North Union Brewing, Dubbel
Dramatic hyperbole concerning Sheffield’s status as ‘The World’s Best Beer City’ to one side, the place certainly has a lot going for it from a beer perspective. There are some 23 active brewers within the city itself and a further 34 within a stone’s throw. OK, so maybe Derbyshire is more than a stone’s throw but you get the drift.
But the problem is that a lot of it is, well, a bit old fashioned. There are a certainly a lot of great brown beers on cask but not so much in the way of varied continental styles. Or beer on keg. That’s certainly a view shared by Iain Kenny, founder, director and head brewer at North Union.
Like many of us, Iain’s interest for beer started when he was just below legal drinking age. In Iain’s case it was working in an off license which prompted a fascination of the different styles of beer. Pretty soon he was dabbling as a homebrewer and shortly after went off to study brewing and distilling at the Heriot Watt University, a place that just seems to churn out world class brewers.
After his studies Iain returned home to Sheffield and landed a job Kelham Island Brewery where he quickly became the head brewer. If you’ve been to the Fat Cat in the past ten years there’s a good chance that you’ve already sampled some of his brewing prowess.
But travel had whetted Iain’s appetite for some less traditional beers and in 2011 he set out on his own.
Starting as a cuckoo brewer at the Harthill Brewery Iain set about developing a small (by modern brewing standards) range of beers, each one noticeably different from the next. In 2015 he secured a railway arch in the city and North Union had a home. In his own words he is “in the process of renovating the place”. That’s Yorkshire for completely rebuilding it!

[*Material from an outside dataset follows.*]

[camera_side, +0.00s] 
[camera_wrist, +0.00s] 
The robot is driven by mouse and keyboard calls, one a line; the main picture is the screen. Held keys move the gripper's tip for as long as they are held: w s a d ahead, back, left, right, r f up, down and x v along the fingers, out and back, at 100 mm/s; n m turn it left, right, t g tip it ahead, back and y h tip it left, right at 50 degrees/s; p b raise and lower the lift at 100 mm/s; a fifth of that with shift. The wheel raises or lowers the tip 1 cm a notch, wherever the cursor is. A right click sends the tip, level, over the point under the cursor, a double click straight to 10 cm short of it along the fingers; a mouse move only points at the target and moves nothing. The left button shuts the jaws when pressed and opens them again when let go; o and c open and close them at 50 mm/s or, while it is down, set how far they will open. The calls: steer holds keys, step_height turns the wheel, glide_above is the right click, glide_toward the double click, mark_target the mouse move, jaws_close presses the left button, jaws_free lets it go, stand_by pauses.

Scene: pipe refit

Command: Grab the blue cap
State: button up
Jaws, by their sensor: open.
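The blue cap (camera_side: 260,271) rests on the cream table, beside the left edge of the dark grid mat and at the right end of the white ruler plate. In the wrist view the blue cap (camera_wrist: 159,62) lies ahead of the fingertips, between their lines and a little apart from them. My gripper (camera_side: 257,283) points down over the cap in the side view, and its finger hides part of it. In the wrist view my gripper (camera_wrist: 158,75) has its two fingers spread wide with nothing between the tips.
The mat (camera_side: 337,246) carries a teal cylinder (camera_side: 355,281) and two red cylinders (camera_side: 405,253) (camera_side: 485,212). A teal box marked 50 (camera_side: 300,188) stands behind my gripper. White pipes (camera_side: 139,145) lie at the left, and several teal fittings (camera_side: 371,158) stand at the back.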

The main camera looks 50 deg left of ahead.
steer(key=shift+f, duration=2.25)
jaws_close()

This week’s beer, the Dubbel is a rich dark take on the classic Trappist style brewed with a blend of five different malts and wheat fermented with a specially procured Belgian Abbey yeast. Iain is a big fan of Belgium and the beers and this was one that he really wanted to make for himself. It’s boozy but not too boozy, dark but not too dark, sweet but not too sweet. We love it.
Talking to Ian it’s clear that he’s really interested in how we experience the beer. He recognizes that this might be the only beer you are having that evening and he wants it to be special. So where you are, who you are with, what you are doing, what you are eating and what you are listening to are all important to him.
For this beer he really recommends that you get some good quality chocolate, something nice and dark, and try it with the beer. The slight sweetness to the beer helps to cut through a dark, bitter chocolate which in turn brings out the fruit in the beer. We aren’t going to argue with that.